Ed : Les femmes accèdent au pouvoir. Mais le font-elles partout dans le monde ?
Anthony Bellanger : Oui et non. Non, parce que sur 198 pays représentés à l'ONU, seuls 15 (en comptant les reines) ont un Premier ministre ou un chef d'Etat femme. Oui, parce que de l'Amérique latine (réputée machiste) à l'Asie en passant par l'Afrique et bien sûr l'Occident, le fait de voir des femmes en politique se généralise. Par exemple, le Rwanda a un Parlement quasiment paritaire, à l'instar de la Suède. En Asie, le phénomène n'est ni récent ni limité. Il y a eu Indira Gandhi en Inde, Benazir Bhutto au Pakistan, Cory Aquino aux Philippines et, aujourd'hui, Mme Arroyo toujours aux Philippines – et, au Sri Lanka, des générations de femmes se sont succédé au pouvoir.
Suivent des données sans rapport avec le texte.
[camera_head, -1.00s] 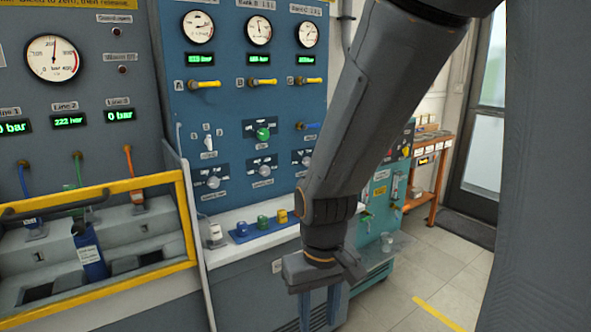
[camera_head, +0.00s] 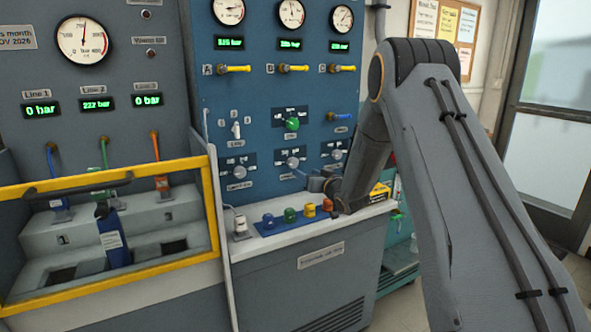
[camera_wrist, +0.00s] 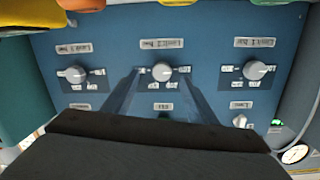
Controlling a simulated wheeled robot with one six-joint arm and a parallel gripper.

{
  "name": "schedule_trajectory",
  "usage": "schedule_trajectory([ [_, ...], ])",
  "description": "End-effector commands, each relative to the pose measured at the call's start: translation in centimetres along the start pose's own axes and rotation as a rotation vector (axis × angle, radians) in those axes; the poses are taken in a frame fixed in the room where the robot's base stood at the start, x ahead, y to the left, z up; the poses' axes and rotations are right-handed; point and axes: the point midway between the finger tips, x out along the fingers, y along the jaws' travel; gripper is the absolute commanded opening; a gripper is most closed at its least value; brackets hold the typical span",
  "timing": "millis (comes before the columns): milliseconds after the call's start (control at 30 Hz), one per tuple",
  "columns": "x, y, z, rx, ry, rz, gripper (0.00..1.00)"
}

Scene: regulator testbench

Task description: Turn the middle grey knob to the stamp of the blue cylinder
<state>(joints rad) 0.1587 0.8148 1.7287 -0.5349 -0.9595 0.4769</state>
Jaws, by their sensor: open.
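The middle grey knob (camera_head: 292,163) is on the blue panel, between two other grey knobs. In the wrist view, which is upside down, the middle knob (camera_wrist: 161,71) lies between the tips of my open gripper (camera_wrist: 160,78); I cannot tell whether they touch it. In the head view my gripper (camera_head: 313,181) is just below and right of that knob, partly hidden by my arm. The blue cylinder (camera_head: 268,221) stands on a blue tray (camera_head: 262,233) on the ledge below. Its stamp is too small to read.
A green cylinder (camera_head: 290,215), an orange one (camera_head: 309,210) and a red one (camera_head: 327,205) stand beside the blue one. A green knob (camera_head: 291,124) sits above the middle knob. A yellow rail (camera_head: 215,205) is at left.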

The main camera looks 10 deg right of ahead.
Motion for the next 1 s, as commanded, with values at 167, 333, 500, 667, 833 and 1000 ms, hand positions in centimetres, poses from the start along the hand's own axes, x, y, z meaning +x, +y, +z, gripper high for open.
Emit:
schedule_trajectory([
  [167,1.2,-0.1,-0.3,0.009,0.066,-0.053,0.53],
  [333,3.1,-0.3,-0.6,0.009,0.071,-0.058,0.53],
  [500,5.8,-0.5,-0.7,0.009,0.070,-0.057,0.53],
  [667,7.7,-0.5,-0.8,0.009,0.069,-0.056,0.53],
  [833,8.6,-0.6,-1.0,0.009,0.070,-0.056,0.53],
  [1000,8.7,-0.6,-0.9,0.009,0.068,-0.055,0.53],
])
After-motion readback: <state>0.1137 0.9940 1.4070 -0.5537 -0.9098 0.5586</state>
tirlipinpon77 : Doit-on voter pour une femme parce que c'est une femme?
Dans le dossier de couverture que nous publions dans Courrier international (n° 845), deux réponses s'opposent en fonction des femmes concernées. En France, le quotidien De Volkskrant est allé demander aux Françaises ce qu'elles pensaient de Ségolène Royal. Globalement, les femmes que le journaliste a rencontrées sont plutôt favorables à l'idée qu'une femme soit en position d'être élue. Cela ne signifie jamais qu'elles voteront pour elle uniquement parce que c'est une femme, même si beaucoup soulignent que cela influera sur leur décision. Aux Etats-Unis, le débat est plus ouvert. Notamment à cause de la personnalité de la femme concernée, Hillary Clinton. Les femmes interrogées reprochent souvent à Mme Clinton d'avoir "viré sa cuti", c'est-à-dire d'être passée en quelques années d'un féminisme pur et dur à une position centriste teintée d'un féminisme de bon aloi. Beaucoup ne le lui pardonnent pas. Cela dit, d'autres pensent au contraire que si Mme Clinton veut être élue, elle doit – pour des raisons tactiques – modérer son discours. Quoi qu'il en soit, si elle est élue, le simple fait que la première puissance mondiale soit dirigée par une femme sera tout à fait frappant, d'un point de vue symbolique comme pratique.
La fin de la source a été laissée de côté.